Which may explain why Newman has started wittering on about getting an extension of the Bakerloo Tube line to Croydon. This is something which transport experts claim has about as much chance of happening as the editor of this website winning the next staging of Miss World. That Newman’s latest pie-under-the-ground blatherings have been given such extensive coverage elsewhere just goes to demonstrate the lack of rigour of some media.

How TfL sees the Bakerloo extension. The plans have no funding earmarked

How TfL sees the Bakerloo extension. The plans have no funding allocated

Publicly giving your “backing” to a scheme over which you have little or no influence, and which is unlikely ever to happen, is a low-risk distraction strategy for Newman – distracting from those aspects of local government over which he does actually have some influence, but has so far failed to cause much of an impact.

Transport for London’s Bakerloo proposals would see the line extended from the Elephant and Castle to Lewisham, thence to Catford and Hayes by utilising existing overline tracks, and then possibly tunneling through to Bromley.

Somewhat sniffily, Bromley Council has turned its nose up at that suggestion. The project is reckoned to cost at least £3 billion. TfL says it “… is investigating a range of options with boroughs along the route of the extension to for generating funding for the extension from new developments”. Which all suggests that it is just another Boris Johnson project which is entirely unfunded.

Newman’s fantastical “bring it to Croydon” call makes for easy headlines, but it fails to address the fundamental engineering issue: how? Where are the existing tracks along a route from Lewisham into Croydon? Tunneling all those extra miles would be prohibitively expensive.

Croydon Council’s record for extracting funds from developers, such as Menta and Hammersfield, has been woeful. Anyone managed to complete the walk over the Bridge to Nowhere from Dingwall Road across the tracks into Addiscombe yet? What makes anyone assume they might be any more successful in extracting many millions from the shopping mall or skyscraper developers for the Tube? Maybe Newman can tap into Tessa Jowell’s private income sources?

Meanwhile: how’s the state of Croydon’s streets?

 

About insidecroydon

News, views and analysis about the people of Croydon, their lives and political times in the diverse and most-populated borough in London.
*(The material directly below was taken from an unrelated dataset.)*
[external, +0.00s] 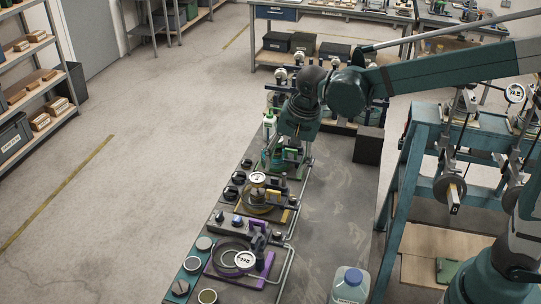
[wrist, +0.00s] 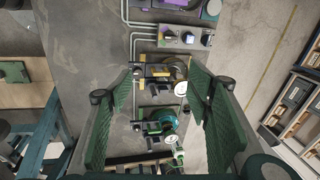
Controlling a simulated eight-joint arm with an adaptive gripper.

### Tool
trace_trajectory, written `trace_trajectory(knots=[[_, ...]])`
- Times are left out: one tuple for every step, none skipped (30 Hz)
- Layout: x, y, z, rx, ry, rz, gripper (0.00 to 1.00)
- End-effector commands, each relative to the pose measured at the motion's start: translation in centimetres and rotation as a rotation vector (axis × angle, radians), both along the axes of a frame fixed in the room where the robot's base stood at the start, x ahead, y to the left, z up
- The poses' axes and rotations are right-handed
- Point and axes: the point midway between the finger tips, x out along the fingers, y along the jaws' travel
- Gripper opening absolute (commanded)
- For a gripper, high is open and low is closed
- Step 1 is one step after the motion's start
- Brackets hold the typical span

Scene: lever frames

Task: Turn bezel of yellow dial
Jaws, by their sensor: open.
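The yellow dial (external: 258,178) has a white round face and stands above a yellow-framed fixture (external: 262,208) on the bench. In the wrist view its white face (wrist: 181,88) is beside the right finger, with the yellow frame (wrist: 160,71) just above it. My gripper (external: 284,160) points down over the bench, at the teal-green fixture behind the yellow one. In the wrist view my gripper (wrist: 160,72) is open, with its two green fingers wide apart and nothing held between them. I cannot tell whether a finger touches anything.
A purple fixture with its dial (external: 245,260) is at the near end of the bench. Black knobs (external: 235,184) line the left edge, with grey pipes on the right. A dark block (external: 369,145) and a clear jug (external: 350,285) stand on the bench. The right-hand bench top is largely clear.

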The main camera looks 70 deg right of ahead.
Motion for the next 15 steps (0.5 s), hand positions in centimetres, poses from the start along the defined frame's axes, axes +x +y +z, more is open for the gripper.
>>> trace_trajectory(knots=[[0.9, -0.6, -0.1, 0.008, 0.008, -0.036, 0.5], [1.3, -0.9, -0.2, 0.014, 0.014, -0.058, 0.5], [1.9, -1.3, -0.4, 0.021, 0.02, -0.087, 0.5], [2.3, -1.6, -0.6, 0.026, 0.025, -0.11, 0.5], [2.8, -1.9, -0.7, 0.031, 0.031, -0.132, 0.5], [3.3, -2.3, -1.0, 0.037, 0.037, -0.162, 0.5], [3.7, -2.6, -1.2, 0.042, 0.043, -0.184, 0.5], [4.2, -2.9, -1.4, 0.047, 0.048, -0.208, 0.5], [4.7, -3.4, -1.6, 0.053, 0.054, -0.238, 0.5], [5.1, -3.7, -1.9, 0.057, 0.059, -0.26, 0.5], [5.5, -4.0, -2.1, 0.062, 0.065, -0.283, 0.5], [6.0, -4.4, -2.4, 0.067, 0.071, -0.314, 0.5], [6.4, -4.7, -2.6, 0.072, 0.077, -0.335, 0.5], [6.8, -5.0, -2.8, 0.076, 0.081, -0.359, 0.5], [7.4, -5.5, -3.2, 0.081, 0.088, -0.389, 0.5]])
Based in Croydon and edited by Steven Downes. To contact us, please email inside.croydon@btinternet.com
This entry was posted in 2018 council elections, Addiscombe West, Ashburton, Boris Johnson, Bromley Council, Commuting, London-wide issues, Mark Watson, Mayor of London, Outside Croydon, Patricia Hay-Justice, Sean Fitzsimons, Tony Newman, Transport and tagged , , , , , , , , , , , . Bookmark the permalink.

12 Responses to Is Newman trying to tunnel away from any real questioning?

  1. whitgiftavenue says:

    It’s so depressing. They haven’t come up with a single new idea since winning power. You have to ask, what is the point of Labour?

  2. Darryl says:

    If Tony Newman wants the Tube so much, why doesn’t he lobby for an extension of the, um, extension from Hayes to New Addington, and work with Lewisham and Southwark rather than against them?

  3. Nick Davies says:

    Extending the Bakerloo Line to Croydon has been suggested many times over the years by the Glee Club, but no-one appears to have come up with any sort of plan, not even of the crayons on the AtoZ variety.

    Plans for the extension to Lewisham are reasonably well advanced. It will get built one day, though not before more pressing schemes, like Crossrail 2, come to fruition. 2030 or 2040 is the sort of timescale under consideration. The extension to Hayes simply takes over the existing railway and is the obvious thing to do next for a variety of reasons, not least cost. The wavy line to Bromley seems speculative, and for the moment at least Bromley Council aren’t interested, probably because it means spending money.

    I can only imagine a Croydon branch would parallel the tramway, albeit 50 feet underneath it, from somewhere around Elmers End. There would be little obvious reason to do that, though perhaps Hammersfield should excavate a huge cavity underneath their shopping precinct just in case?

    There’s a useful account of the Bakerloo extension, and then epic discussion here:
    http://www.londonreconnections.com/2014/haykerloo-bakerlewisham/

    • So around 15 slow stops to Central London, via nowhere particularly interesting (with apologies to Lower Sydenham et al). Why would anyone use that for a trip in to Zone 1 when Thameslink will bring frequent, direct trains from East Croydon to Farringdon and beyond?

      A more practical way of improving links from East Croydon to the rest of SE London might be to have the Thameslink “fast” services call at Norwood Junction (for Overground via Forest Hill) and New Cross Gate (Overground to Canada Water, Shoreditch etc. and in future Bakerloo to Peckham and/or Old Kent Road).

  4. whitgiftavenue says:

    Arfur, I’d be happy with that. Perhaps instead of ‘new’ ideas i should have used the word ‘radical’ . The last thing needed is continuing the policy of ignoring Croydon’s problems or, at best, applying sticking plasters to them.